-- Directions --
Return the material exactly, first line through the line containing "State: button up", and nothing more. Pictures stay out.

※ ※ ※

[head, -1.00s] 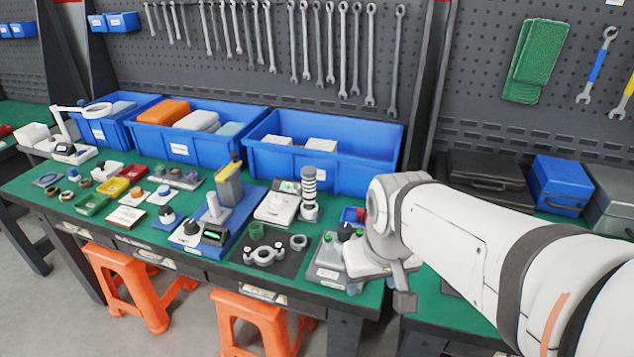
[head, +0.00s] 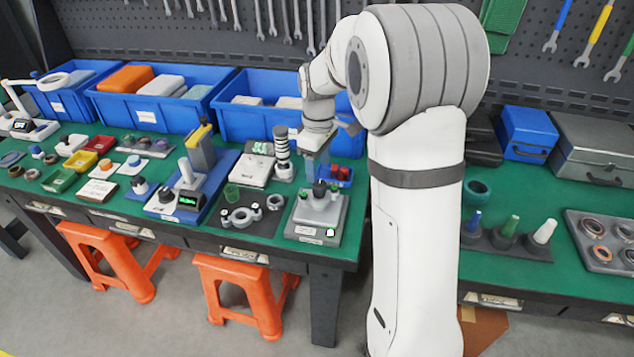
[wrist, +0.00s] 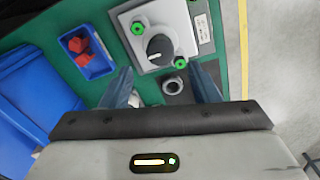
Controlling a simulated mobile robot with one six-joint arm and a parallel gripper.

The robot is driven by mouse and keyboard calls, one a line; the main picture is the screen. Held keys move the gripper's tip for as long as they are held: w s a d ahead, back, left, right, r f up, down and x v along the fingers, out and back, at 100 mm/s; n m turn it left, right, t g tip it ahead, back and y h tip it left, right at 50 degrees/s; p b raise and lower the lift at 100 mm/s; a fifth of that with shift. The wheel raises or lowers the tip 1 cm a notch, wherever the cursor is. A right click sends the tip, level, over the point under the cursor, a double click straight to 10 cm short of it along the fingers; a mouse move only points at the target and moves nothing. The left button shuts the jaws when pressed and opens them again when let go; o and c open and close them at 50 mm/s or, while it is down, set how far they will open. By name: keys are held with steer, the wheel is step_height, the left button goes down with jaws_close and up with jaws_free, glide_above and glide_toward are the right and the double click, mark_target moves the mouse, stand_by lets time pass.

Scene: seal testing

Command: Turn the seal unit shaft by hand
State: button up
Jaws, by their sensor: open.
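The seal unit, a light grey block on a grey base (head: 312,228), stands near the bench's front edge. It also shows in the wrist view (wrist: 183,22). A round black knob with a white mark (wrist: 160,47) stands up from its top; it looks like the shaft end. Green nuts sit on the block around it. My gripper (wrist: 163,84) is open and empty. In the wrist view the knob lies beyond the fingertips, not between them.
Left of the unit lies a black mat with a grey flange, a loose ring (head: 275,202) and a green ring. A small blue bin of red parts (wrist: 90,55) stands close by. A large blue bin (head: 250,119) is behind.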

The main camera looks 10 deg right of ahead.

※ ※ ※

-- Result of this exercise --
[head, -1.00s] 
[head, +0.00s] 
[wrist, +0.00s] 
Controlling a simulated mobile robot with one six-joint arm and a parallel gripper.

The robot is driven by mouse and keyboard calls, one a line; the main picture is the screen. Held keys move the gripper's tip for as long as they are held: w s a d ahead, back, left, right, r f up, down and x v along the fingers, out and back, at 100 mm/s; n m turn it left, right, t g tip it ahead, back and y h tip it left, right at 50 degrees/s; p b raise and lower the lift at 100 mm/s; a fifth of that with shift. The wheel raises or lowers the tip 1 cm a notch, wherever the cursor is. A right click sends the tip, level, over the point under the cursor, a double click straight to 10 cm short of it along the fingers; a mouse move only points at the target and moves nothing. The left button shuts the jaws when pressed and opens them again when let go; o and c open and close them at 50 mm/s or, while it is down, set how far they will open. By name: keys are held with steer, the wheel is step_height, the left button goes down with jaws_close and up with jaws_free, glide_above and glide_toward are the right and the double click, mark_target moves the mouse, stand_by lets time pass.

Scene: seal testing

Command: Turn the seal unit shaft by hand
State: button up

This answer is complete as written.